Em duas ocasiões recentes, me dei conta de que depois de escutá-las elas reverberavam fortemente, voltando a aparecer no espaço mental, insistindo em serem lembradas. E não sem motivos. A primeira declaração deste tipo era portadora de evidências que sentimos na pele durante todo este início de ano. Inegavelmente.

 


A declaração do secretário-geral das Organizações das Nações Unidas, António Guterres, foi de extrema elegância em evento de celebração do Dia Mundial do Meio Ambiente, em 5 de junho. Foi um alerta sobre o estado crítico do planeta com os mais altos registros climáticos na história.

 

 


Quem não acompanhou várias regiões do mundo baterem quase 50 graus nos termômetros, estava fora do ar, morno, desidratante.
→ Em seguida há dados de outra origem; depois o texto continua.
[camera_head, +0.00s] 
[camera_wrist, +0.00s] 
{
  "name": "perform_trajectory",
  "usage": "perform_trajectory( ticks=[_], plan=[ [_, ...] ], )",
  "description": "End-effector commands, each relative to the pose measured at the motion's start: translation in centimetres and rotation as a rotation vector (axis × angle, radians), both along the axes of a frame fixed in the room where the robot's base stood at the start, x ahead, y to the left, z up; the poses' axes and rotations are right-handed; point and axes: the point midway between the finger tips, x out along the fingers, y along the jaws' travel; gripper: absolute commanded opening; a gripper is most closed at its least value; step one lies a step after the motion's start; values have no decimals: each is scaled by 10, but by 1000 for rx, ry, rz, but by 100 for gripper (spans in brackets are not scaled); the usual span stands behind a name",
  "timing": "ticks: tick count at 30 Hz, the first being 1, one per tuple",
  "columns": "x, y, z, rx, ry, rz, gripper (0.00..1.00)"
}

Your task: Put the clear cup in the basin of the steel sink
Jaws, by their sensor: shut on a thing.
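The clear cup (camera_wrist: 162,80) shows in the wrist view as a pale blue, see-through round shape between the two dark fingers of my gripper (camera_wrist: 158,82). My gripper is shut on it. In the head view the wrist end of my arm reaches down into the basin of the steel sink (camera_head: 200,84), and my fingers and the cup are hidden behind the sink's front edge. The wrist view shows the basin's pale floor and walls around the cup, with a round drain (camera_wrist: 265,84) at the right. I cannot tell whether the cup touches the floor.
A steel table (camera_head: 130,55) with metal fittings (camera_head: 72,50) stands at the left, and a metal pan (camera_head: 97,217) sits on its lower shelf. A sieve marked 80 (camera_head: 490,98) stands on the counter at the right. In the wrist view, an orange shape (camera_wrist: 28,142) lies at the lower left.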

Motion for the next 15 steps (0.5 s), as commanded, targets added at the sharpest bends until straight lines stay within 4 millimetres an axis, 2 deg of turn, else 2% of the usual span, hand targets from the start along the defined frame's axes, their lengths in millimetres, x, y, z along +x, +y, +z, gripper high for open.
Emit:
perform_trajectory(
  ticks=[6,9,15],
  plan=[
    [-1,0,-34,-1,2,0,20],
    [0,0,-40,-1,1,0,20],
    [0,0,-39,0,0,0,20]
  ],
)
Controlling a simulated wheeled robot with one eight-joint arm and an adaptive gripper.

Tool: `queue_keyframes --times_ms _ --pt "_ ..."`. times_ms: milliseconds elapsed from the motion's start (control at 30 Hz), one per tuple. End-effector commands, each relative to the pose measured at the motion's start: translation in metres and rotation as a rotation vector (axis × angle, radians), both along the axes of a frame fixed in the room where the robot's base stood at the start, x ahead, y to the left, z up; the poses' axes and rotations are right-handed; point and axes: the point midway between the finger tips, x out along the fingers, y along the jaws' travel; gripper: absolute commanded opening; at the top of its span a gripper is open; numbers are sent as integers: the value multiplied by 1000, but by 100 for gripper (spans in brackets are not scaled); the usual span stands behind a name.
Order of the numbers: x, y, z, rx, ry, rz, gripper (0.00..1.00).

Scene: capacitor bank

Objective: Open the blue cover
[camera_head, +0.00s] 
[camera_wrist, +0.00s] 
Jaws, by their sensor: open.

E acrescentando um aparte, o desequilíbrio consecutivo da aridez em polo do mapa enquanto outro submergia em águas intermináveis comovendo todo nosso país.

 


Guterres chamou de momento decisivo no qual o planeta está próximo de ultrapassar o limite de aquecimento global, de 1.5 graus Celsius. Este apelo por uma ação mundial pelo clima foi feito no Salão da Vida Oceânica, no Museu de História Natural de Nova York. Muito apropriado para a mensagem que ele mandou. E mandou bem!

 


O museu é a morada dos esqueletos dos dinossauros gigantes extintos no pior dia da Terra, ou pelo menos, dos últimos 66 milhões de anos. O meteoro atingiu o Pacífico liberando energia equivalente a 10 bombas de Hiroshima e está num trecho de 130 metros de sedimentos de rocha retirados do Golfo do México.

 


Guterres não nos compara aos dinossauros, mas ao meteoro. Nós somos o meteoro. Estamos destruindo o planeta. Forte discurso. Impactante.

 


Outra declaração forte está no filme “A última sessão de Freud”. Ele era judeu, idoso, doente de um câncer que o obrigou a retirar parte do palato e usar uma prótese e sofria dores terríveis. Residia em Viena, sua terra natal, quando foi ocupada pelos nazistas e, apesar de apelos de amigos, recusava-se a abandonar sua casa.

 


Só concordou a ir para Inglaterra, onde viveu seus últimos dias, depois de sua filha, Anna, ser presa pela Gestapo e passar a noite com os nazistas, sendo solta no dia seguinte por interferências políticas e subornos. A “última sessão” foi com o professor de Oxford, o irlandês C.S. Lewis (mais tarde colaborador do mundo de Nárnia).

 


O diálogo entre Freud, um ateu convicto, e o apologista cristão que era Lewis foi maravilhoso. Ele estava presente quando Anna foi levada e Freud disse: “... Hoje vi a cara do ‘monstro’. Vivemos contentes e felizes dentro de cada um de nós, sempre nos alertam cuidado com a fera, com o bicho-papão, agora é tarde demais, não dá pra fugir da fera, ela é nossa certeza moral, nós somos a praga, a fome e a morte. Somos o Apocalipse”.

 


Estas palavras são ditas e repetidas, mas quem as escuta? Freud em seu tempo, um pacifista convicto, sofria pela barbaridade da Segunda Guerra Mundial. Guterres, semana passada, vai no mesmo sentido. E ainda assim a insana pulsão de morte avança devoradora sobre a vida humana.